I can even forgive the notion that bodies naturally tend towards rest. Any terrestrial experiment he could possibly have run would have had that result, and it takes a real intuitive leap to say, “OK, but in a vacuum where no other forces are acting…” But I just can’t get past the falling bodies thing. I mean, lean out the window. Drop two rocks. Listen. This is not a difficult experiment to conduct.
Cervantes
@Lurking Canadian:
I’ll say!
His teacher, Plato, held that to understand the world, reason sufficed. Aristotle, by contrast. insisted on the importance of the senses (i.e., data). At the time, in his world, this was a radical innovation! Where would we be today if Plato’s view had persisted?

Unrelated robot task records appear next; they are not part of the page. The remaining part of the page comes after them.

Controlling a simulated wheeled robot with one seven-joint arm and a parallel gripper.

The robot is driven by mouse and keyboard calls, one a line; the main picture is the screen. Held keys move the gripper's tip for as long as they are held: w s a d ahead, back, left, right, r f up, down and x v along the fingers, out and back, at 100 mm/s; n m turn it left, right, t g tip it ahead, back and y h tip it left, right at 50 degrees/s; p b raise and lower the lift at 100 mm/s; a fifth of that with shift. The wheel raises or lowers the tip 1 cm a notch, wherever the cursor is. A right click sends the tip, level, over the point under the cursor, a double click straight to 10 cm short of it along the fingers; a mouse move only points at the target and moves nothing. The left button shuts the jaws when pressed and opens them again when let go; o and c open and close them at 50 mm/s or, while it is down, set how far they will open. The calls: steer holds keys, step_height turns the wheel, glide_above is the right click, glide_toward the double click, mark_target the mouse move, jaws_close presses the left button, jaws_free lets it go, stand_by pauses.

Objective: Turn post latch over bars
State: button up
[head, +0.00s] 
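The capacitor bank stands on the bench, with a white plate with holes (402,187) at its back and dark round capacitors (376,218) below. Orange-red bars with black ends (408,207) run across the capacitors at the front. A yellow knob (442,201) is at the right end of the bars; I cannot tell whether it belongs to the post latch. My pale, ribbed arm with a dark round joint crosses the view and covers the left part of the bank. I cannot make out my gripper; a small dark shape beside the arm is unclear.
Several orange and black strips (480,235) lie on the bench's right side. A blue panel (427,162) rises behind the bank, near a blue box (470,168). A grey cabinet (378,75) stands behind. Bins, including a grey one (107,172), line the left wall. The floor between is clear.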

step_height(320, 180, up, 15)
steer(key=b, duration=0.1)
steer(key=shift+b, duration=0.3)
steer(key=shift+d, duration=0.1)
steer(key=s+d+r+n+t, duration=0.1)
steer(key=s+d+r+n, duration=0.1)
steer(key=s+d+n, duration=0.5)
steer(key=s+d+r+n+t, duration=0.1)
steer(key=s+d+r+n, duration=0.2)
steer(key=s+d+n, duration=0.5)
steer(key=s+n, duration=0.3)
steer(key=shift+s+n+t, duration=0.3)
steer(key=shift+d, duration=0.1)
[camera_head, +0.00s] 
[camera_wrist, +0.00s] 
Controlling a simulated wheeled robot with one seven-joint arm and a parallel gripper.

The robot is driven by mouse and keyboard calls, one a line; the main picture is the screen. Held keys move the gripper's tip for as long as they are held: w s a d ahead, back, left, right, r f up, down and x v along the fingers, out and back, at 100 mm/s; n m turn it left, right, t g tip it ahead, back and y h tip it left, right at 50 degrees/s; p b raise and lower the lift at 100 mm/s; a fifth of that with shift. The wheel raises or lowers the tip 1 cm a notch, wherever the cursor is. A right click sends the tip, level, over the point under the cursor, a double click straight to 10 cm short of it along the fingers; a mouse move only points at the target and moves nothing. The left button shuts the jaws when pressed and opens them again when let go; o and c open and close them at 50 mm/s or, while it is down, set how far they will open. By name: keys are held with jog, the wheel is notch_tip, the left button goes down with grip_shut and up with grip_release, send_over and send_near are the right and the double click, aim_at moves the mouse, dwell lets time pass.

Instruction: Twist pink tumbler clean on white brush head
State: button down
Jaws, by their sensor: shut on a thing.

You may not think Aristotle was a sophisticated physicist, but that’s as much a function of your (incorrigibly!) modern expectations as it is of his ability as a philosopher.
@schrodinger’s cat:
That’s true but it seems unfair to blame him for that! Those who followed him tried to reconcile his views with those propounded by other forces in their world (e.g., the Catholic church). To the extent their conclusions were “wrong,” hold them responsible if you want to — but why blame Aristotle? Why is it his fault that his intellectual descendants weren’t more modern than they were?
schrodinger's cat
@Cervantes: In case it was not clear I am only blaming Aristotle for his conclusions, not what his successors did.
Plato’s view is alive and well among conservatives and the greater wingnuttia. Including “sane” conservatives like that idiotic Andrew Sullivan.
Cervantes
@schrodinger’s cat:
Then I did not understand your point about something taking a thousand years.
You find these people overly dependent on reason, do you?
noabsolutes
Yeah, he’s the guy Paul Ryan was talking about who had all those good ideas about the spiral of culture in the “inner city” with generations of men not even thinking about working. People claiming that Paul Ryan wasn’t whistling Dixie when he cited him in that interview will probably have a hard time shaking him off Greg Abbott, too.
Cerulean Spork
cmon nobody posted the charles murray / salon non-interview (bc he bailed on them , bc they were gonna be mean to him 0_0 ) yet ??